En tanto Mefdel Jachuf –78 años y ex socio fundador de la cadena Almacor– ya no quiere volver a la casa donde nacieron sus hijos. Y eso que vive a 10 cuadras.
Llueve sobre mojado: a los Bonfigli los saquearon dos veces
Marcelo Bonfligli se siente víctima de un doble saqueo. El primero, cuando la explosión de la química destruyó buena parte de los dos galpones comerciales que tenía con su madre, Juana Adelco, sobre calle Rodríguez Peña. El segundo, cuando las cuadrillas encargadas de la demolición se robaron las pocas pertenencias que quedaban. “La Municipalidad nos obligó a firmar la autorización para demoler. Nos coaccionó. Nos hizo responsables de cualquier accidente que se pudiera registrar si no aceptábamos”, asegura Marcelo.
Chapas sanas, hierros, cañerías, grifería, escalones de madera. No quedó nada. Desde entonces, la familia no hace más que peregrinar un camino obstaculizado por la burocracia y la desidia. “Seguimos pagando impuestos como si fueran metros cuadrados construidos”, agrega. “Sólo Aguas Cordobesas aceptó cobrarnos como zona baldía”. El alquiler de los galpones era el principal sustento de Juana, quien a sus 69 años solo percibe una escuálida pensión.
En un galpón de la familia funcionaba una distribuidora de pastas. En el otro, una imprenta. El destino obró para que no se registraran más víctimas. El día en que el cielo se cubrió por una bola de fuego, ambos dueños mandaron antes a sus empleados a casa. Luego el terreno se convirtió en campo minado.

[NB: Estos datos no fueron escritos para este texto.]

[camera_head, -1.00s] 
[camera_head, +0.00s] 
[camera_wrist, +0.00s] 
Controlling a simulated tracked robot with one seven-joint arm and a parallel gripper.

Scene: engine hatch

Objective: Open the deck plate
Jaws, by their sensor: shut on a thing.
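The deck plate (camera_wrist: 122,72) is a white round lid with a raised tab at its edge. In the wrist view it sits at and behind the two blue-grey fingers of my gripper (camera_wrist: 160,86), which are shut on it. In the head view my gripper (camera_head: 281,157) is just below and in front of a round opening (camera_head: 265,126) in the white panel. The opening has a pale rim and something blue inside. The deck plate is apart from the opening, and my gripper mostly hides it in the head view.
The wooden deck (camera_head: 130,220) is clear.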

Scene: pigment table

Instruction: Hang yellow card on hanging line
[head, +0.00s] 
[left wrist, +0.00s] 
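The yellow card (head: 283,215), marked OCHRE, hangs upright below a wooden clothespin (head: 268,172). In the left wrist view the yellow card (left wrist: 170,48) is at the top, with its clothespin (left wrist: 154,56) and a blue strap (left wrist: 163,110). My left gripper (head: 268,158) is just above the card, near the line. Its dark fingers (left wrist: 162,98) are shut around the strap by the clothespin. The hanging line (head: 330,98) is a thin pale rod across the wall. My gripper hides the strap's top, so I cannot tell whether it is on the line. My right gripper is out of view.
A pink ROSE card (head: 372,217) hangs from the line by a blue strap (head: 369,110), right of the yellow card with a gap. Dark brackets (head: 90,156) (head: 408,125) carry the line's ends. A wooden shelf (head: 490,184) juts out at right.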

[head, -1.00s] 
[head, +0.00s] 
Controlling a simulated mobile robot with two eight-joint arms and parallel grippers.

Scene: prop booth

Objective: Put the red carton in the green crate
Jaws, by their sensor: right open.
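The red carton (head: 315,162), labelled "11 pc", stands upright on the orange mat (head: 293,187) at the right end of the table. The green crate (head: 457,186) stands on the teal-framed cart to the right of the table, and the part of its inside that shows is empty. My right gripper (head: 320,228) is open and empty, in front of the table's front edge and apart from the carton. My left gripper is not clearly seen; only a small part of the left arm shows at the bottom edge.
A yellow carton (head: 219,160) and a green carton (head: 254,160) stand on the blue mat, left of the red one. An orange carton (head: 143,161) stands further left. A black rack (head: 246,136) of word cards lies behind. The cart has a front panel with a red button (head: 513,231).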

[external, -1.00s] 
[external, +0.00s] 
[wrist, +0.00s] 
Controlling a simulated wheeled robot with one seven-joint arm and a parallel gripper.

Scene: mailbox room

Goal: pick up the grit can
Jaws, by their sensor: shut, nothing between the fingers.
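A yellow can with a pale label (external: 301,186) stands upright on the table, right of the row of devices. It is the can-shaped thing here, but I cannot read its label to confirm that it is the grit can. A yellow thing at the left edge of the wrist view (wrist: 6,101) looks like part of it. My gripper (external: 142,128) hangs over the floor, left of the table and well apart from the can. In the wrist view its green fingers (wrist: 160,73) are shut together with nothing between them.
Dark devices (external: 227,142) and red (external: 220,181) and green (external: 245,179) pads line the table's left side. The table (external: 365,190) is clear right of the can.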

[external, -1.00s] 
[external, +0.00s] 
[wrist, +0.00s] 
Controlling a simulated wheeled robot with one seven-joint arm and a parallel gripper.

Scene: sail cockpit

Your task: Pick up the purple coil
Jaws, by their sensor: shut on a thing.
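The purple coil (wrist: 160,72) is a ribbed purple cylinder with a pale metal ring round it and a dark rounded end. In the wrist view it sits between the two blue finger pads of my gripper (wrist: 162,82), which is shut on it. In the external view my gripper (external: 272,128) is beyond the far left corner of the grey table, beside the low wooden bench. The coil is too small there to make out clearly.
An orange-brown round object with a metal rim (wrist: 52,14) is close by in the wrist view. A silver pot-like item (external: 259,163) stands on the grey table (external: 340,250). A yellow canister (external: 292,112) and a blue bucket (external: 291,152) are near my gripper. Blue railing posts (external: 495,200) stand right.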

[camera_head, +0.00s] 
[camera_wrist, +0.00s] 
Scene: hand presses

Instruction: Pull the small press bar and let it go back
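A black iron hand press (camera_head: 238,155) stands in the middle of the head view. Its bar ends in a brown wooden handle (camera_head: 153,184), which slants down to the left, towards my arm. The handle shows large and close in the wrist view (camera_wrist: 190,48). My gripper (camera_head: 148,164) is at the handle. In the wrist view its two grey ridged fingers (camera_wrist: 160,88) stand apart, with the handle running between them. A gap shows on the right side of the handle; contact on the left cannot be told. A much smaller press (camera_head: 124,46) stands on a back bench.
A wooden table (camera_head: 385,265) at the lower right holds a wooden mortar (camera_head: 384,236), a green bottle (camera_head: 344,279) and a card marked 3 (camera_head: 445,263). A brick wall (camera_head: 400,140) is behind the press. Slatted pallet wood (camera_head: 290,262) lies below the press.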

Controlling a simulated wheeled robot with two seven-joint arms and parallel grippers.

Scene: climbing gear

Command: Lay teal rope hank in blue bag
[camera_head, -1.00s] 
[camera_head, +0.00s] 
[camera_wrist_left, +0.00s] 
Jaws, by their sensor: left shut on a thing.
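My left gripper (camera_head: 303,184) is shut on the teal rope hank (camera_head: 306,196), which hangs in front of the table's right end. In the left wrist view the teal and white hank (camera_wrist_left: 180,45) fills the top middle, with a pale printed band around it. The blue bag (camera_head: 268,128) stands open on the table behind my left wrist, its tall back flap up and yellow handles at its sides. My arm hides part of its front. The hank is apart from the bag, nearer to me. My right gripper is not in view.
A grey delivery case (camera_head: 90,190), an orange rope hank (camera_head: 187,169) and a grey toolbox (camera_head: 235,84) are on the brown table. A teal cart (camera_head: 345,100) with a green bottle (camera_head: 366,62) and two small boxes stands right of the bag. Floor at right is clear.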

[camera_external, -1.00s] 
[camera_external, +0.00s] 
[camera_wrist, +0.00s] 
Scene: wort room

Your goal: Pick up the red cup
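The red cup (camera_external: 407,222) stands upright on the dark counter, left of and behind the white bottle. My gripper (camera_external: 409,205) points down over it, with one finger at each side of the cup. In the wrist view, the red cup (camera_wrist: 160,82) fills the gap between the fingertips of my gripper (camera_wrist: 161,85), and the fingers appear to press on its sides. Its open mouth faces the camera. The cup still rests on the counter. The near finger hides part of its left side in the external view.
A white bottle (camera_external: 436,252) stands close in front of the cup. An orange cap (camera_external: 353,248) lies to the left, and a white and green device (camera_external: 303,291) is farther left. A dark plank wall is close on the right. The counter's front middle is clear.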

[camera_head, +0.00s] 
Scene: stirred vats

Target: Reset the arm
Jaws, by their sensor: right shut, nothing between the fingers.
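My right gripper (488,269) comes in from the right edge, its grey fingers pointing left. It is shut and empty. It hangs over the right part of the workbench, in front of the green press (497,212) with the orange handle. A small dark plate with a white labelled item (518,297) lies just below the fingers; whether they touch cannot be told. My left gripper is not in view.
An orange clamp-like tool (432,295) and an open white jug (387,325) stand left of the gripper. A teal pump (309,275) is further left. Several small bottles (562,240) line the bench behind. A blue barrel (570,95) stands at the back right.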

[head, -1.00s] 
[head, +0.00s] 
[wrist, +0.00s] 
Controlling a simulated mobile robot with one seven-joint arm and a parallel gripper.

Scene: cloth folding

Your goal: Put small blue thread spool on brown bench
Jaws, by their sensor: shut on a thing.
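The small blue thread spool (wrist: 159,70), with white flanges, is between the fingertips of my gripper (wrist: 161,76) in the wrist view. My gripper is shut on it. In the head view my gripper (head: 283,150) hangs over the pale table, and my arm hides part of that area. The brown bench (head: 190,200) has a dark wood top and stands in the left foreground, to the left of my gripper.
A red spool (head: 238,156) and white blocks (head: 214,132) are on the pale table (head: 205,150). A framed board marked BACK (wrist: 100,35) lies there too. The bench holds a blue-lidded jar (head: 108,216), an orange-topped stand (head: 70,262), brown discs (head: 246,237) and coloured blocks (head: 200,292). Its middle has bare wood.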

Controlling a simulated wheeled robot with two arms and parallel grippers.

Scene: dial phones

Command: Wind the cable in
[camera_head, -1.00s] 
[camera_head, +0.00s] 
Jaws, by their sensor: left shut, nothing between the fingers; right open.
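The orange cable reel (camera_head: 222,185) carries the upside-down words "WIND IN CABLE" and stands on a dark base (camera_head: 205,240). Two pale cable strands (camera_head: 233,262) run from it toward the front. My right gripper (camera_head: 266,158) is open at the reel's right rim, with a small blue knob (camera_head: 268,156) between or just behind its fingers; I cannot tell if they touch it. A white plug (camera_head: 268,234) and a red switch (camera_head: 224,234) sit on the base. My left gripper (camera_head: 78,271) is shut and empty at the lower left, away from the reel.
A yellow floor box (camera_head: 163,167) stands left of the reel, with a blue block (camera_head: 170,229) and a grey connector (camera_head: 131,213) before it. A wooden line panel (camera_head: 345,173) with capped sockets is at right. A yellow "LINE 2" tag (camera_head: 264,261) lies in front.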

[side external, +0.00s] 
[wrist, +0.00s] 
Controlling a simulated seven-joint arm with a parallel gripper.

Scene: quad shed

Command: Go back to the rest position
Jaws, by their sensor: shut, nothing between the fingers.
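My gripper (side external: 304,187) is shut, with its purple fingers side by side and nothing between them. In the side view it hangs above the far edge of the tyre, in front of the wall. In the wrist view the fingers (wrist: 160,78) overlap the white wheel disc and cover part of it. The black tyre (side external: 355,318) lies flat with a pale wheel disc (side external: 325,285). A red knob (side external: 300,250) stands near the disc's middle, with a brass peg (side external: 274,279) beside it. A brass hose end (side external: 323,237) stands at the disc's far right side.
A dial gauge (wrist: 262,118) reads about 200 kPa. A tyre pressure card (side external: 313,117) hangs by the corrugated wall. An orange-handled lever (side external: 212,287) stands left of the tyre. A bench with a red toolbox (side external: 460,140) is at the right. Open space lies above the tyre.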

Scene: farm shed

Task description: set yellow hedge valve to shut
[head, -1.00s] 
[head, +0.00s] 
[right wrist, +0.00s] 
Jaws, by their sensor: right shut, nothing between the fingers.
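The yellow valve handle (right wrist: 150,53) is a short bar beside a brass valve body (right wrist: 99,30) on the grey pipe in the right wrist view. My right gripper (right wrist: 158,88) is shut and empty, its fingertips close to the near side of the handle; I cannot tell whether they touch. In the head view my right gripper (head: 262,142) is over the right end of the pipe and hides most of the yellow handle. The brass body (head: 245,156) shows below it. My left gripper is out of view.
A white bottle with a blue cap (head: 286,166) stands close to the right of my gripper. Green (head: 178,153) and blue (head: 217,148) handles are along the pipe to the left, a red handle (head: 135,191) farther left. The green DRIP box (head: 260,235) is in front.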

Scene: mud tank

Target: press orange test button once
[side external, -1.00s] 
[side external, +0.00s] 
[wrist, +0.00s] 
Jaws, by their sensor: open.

Un asteroide rojo fuego que fue a parar al jardín
María del Carmen González (65) conserva la tapa de un tambor de 200 litros como recuerdo amargo de la explosión. El primer piso de su vivienda, de calle Argensola 927, tuvo que ser demolido y reconstruido. El Estado cumplió en rehacer la estructura de la planta alta, pero los revestimientos, aberturas y elementos del baño fueron repuestos por la misma familia.
Al poco tiempo del incidente, el baño de planta baja comenzó a fallar. La rotura de un caño cloacal provocó su hundimiento del piso. Los arreglos también corrieron por cuenta de María del Carmen, quien está a cargo de su madre y un hijo discapacitado. A pesar de estar jubilada, sigue vendiendo artesanías y carteras.
“Nadie se acuerda de nosotros. No vinieron más. Tampoco nos preguntan cómo estamos de salud. Aquí hay gente que quedó muy mal”, asegura.
Al igual que los Bonfigli, María del Carmen también se siente saqueada. Los días posteriores a la explosión, los operarios que relevaban los daños se llevaron los anillos de casada de su madre, una procesadora, juegos de platos, abrigos y cacerolas para la cocina.
“La explosión fue un antes y un después. Destruyó nuestros sueños y tranquilidad. Hizo que sintiéramos el dolor del desamparo”, agrega la mujer, quien conserva el tambor de un tacho que voló envuelto en llamas, como asteroide hasta las plantas de su jardín.